— Begin EXERCISE INPUT —
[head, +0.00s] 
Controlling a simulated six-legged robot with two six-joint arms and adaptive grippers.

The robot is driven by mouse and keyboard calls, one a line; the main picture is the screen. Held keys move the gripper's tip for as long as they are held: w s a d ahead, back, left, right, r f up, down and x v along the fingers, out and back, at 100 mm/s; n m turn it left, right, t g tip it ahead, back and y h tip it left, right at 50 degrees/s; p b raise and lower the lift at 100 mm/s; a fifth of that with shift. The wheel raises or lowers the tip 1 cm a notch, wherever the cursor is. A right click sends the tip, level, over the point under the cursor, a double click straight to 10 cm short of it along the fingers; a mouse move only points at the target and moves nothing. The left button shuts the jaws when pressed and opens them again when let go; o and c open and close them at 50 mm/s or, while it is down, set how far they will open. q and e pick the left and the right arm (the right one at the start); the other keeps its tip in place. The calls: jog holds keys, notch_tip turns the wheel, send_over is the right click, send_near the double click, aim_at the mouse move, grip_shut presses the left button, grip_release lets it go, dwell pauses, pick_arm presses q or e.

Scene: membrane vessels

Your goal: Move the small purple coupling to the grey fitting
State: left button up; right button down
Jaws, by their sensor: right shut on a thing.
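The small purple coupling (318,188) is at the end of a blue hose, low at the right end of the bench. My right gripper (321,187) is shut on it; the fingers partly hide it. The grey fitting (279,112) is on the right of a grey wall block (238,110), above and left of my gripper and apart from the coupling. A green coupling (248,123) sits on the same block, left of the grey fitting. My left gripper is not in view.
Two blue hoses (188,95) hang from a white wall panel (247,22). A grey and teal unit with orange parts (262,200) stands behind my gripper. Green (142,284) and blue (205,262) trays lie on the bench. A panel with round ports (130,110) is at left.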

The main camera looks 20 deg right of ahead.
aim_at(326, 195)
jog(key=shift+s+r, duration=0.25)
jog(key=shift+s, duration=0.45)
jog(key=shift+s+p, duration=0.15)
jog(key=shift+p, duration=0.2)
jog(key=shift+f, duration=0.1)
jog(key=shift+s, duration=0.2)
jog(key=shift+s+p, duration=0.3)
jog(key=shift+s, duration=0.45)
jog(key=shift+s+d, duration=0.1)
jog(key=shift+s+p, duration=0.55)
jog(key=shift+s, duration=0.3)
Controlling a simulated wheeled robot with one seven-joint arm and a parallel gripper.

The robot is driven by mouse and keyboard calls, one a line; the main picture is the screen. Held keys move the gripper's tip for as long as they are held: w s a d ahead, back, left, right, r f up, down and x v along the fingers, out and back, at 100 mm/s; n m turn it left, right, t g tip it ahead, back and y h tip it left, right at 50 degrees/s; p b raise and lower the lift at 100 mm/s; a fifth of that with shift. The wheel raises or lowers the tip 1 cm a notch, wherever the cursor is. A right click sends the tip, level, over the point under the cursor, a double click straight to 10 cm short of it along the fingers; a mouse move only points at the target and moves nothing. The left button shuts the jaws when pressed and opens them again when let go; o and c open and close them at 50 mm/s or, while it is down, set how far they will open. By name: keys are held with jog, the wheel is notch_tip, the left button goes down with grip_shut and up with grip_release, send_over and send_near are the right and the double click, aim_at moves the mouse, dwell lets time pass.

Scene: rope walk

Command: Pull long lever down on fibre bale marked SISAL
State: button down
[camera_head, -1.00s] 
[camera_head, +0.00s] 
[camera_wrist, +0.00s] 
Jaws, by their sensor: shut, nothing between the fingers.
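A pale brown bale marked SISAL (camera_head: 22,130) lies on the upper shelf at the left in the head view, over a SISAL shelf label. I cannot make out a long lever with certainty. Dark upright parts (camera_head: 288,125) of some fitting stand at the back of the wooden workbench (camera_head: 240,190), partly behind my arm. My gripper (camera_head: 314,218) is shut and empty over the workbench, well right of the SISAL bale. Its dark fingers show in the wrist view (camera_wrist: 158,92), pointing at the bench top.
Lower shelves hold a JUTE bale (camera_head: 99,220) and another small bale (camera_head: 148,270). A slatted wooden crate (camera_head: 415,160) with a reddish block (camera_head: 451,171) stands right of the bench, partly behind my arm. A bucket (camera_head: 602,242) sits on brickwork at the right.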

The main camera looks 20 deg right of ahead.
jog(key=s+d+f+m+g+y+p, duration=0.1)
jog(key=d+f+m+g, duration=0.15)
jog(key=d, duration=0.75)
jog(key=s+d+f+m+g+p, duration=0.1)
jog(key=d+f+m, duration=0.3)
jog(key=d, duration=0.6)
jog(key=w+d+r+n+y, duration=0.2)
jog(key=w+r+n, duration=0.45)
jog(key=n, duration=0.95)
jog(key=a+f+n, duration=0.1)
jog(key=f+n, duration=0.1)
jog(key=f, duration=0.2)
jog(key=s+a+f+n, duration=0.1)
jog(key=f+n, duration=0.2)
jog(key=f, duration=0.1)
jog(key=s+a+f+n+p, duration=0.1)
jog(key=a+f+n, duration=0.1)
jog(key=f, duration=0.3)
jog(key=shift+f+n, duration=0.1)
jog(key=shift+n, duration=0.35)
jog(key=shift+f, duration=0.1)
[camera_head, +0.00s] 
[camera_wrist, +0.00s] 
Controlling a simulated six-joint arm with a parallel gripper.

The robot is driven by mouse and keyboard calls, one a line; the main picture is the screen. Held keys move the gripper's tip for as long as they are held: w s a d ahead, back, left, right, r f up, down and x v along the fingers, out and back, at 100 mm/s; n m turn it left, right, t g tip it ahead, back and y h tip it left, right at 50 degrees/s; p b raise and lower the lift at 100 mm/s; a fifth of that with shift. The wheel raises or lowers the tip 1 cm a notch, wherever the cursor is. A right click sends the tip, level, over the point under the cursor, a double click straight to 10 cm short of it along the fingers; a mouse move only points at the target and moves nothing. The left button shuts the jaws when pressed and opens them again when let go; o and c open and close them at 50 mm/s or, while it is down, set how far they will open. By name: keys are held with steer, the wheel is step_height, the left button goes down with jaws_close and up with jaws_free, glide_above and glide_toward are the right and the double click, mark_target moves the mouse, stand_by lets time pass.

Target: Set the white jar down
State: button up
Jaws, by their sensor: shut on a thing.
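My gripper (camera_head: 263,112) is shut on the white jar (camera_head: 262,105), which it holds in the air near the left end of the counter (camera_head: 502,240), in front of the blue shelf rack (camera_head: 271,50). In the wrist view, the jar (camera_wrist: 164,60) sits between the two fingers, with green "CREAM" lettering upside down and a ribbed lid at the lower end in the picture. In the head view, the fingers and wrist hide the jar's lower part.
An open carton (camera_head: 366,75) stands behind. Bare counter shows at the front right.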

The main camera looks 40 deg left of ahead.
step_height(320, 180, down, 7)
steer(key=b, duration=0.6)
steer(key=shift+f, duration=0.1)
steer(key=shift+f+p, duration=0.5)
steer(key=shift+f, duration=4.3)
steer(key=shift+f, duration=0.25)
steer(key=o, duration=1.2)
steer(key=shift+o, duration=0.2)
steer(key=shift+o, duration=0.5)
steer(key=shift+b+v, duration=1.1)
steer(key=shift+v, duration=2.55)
— End EXERCISE INPUT —
REQUIREMENTS: Search the data for the string "Scene" and copy each line where it appears.

WRITTEN RESPONSE:
Scene: membrane vessels
Scene: rope walk

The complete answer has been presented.